Dans le cas des agriculteurs, leurs demandes sont finalement assez simples : pouvoir gagner dignement leur vie avec leur métier (alors qu’un tiers d’entre eux gagnaient 350 euros ou moins, dont une trop grande partie carrément en déficit) et mettre fin à la concurrence déloyale de produits venus de payer aux règles sanitaires tellement moins contraignantes que les nôtres. Bien sûr, l’exécutif a annoncé vouloir bloquer le Mercosur, limiter les importationss venant d’Ukraine par des quotas, et imposer des clauses miroirs pour s’assurer que les produits qui rentrent en France doivent respecter nos normes, pour ne pas faire une concurrence déloyale à nos agriculteurs.
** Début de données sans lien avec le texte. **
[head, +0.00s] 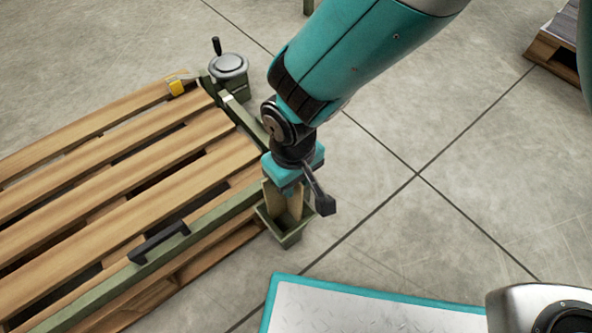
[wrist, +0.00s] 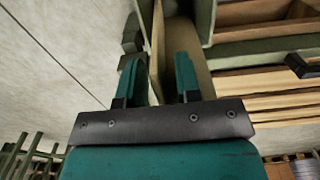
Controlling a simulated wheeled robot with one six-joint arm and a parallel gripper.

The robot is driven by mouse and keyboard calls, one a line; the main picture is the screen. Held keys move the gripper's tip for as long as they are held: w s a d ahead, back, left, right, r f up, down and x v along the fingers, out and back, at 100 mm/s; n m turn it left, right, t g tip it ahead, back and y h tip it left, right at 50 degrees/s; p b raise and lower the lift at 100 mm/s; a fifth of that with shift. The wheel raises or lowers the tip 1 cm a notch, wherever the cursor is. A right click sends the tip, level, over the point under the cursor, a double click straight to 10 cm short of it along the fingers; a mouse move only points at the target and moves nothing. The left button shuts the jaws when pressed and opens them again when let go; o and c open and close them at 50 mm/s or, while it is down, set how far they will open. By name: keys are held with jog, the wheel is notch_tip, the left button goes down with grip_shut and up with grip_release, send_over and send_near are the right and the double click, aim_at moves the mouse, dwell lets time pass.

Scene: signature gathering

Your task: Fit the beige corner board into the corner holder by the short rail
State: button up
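The beige corner board (head: 295,203) stands upright with its lower end inside the green corner holder (head: 288,239) at the pallet's near right corner. How deep it sits is hidden by the holder's walls. My gripper (head: 288,186) is at the board's upper end, pointing down. In the wrist view, my two teal fingers (wrist: 158,75) stand on either side of one flange of the board (wrist: 182,35), with visible gaps, so they look open. The holder wall (wrist: 204,18) shows beyond the board. The short rail (head: 243,118) runs back from the holder along the pallet's right end.
The long green rail (head: 100,292) with a black handle (head: 158,242) runs along the pallet's (head: 120,185) near side. A round-topped green device (head: 229,68) stands at the far corner, beside a yellow item (head: 175,86). A teal-edged plate (head: 360,308) lies in front.

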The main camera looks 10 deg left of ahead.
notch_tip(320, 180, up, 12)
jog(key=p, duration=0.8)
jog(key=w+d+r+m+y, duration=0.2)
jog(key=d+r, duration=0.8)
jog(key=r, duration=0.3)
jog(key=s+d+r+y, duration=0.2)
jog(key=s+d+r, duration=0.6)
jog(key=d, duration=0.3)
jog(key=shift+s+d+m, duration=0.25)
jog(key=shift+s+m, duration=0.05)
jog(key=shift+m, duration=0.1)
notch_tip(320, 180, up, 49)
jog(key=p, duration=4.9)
Mais on sait qu’entre la parole et les actes, il y a souvent un grand écart. D’abord, d’autres accords commerciaux sont déjà passés, comme avec la Nouvelle Zélande, et tout le cadre de l’UE va contre les clauses miroir, au nom de la liberté de circulation des biens.
 
Mais surtout, les pays asiatiques montrent depuis des décennies, comme la CEE en son temps, qu’il est parfaitement possible de s’ouvrir raisonnablement au monde tout en protégeant son modèle agricole. Il n’y a que l’UE pour s’ouvrir autant aux importations alors même que ceux qui lui vendent restent largement fermés. Comme pour l’automobile (plus de 90% des véhicules vendus au Japon, en Corée du Sud et en Chine sont fabriqués dans leur pays), ces pays, comme bien d’autres, ont choisi d’assurer une vraie souveraineté agricole. Comme The Economist l’avait rapporté, le Japon osait des droits de douane de 300% sur le riz, et la Corée du Sud de 200%, quitte à assumer un prix bien plus élevé qu’ailleurs. Tout ce que vendent ces pays, et leur petite taille aurait pu les pousser à négliger leur agriculture. Mais ils préfèrent protéger leurs agriculteurs et avoir un prix de l’alimentation rémunérateur, en se coupant du marché mondial, par des droits de douane, mais aussi de multiples autres mécanismes protectionnistes.
 
Sans cet arsenal, impossible de protéger nos agriculteurs des eaux froides des marchés globalisés qui ne tournent que pour une petite oligarchie. Il est intéressant de voir la révolte paysanne faire tache d’huile dans tant de pays européens, ce qui montre bien que le problème ici, c’est bien l’UE. La déconstruction de la PAC originelle, qui protégeait les marchés européens par des prix minimums et des quotas est une monstruosité en aucun cas nécessaire, tant les pays asiatiques montrent qu’il est parfaitement possible de s’ouvrir au reste du monde, tout en assumant une forte exception agricole. Malheureusement, il faut noter une nouvelle fois ici le rôle de l’Allemagne et de ses satellites, qui ont poussé à la déconstruction de la PAC pour obtenir l’ouverture de nouveaux marchés à leur industrie sans que nos dirigeants s’y opposent vraiment, comme il faut aussi le reconnaître, malheureusement. Mais le cas asiatique montre qu’il est parfaitement possible de vendre à l’étranger sans sacrifier le moins du monde son agriculture.
 
Si l’exécutif a gagné du répit avec la fin d’une grande partie des blocages, en ouvrant son chéquier et en annonçant de nombreuses mesures à tonalité protectionniste, il y a fort à parier qu’au bout du compte, si le prix des produits agricoles ne monte pas, les agriculteurs verront bien que les réponses n’étaient que conjoncturelles et que les annonces structurelles ne trouvent pas effet. Dans ce cas-là, on peut penser qu’une saison deux de cette révolte pourrait bien alors démarrer.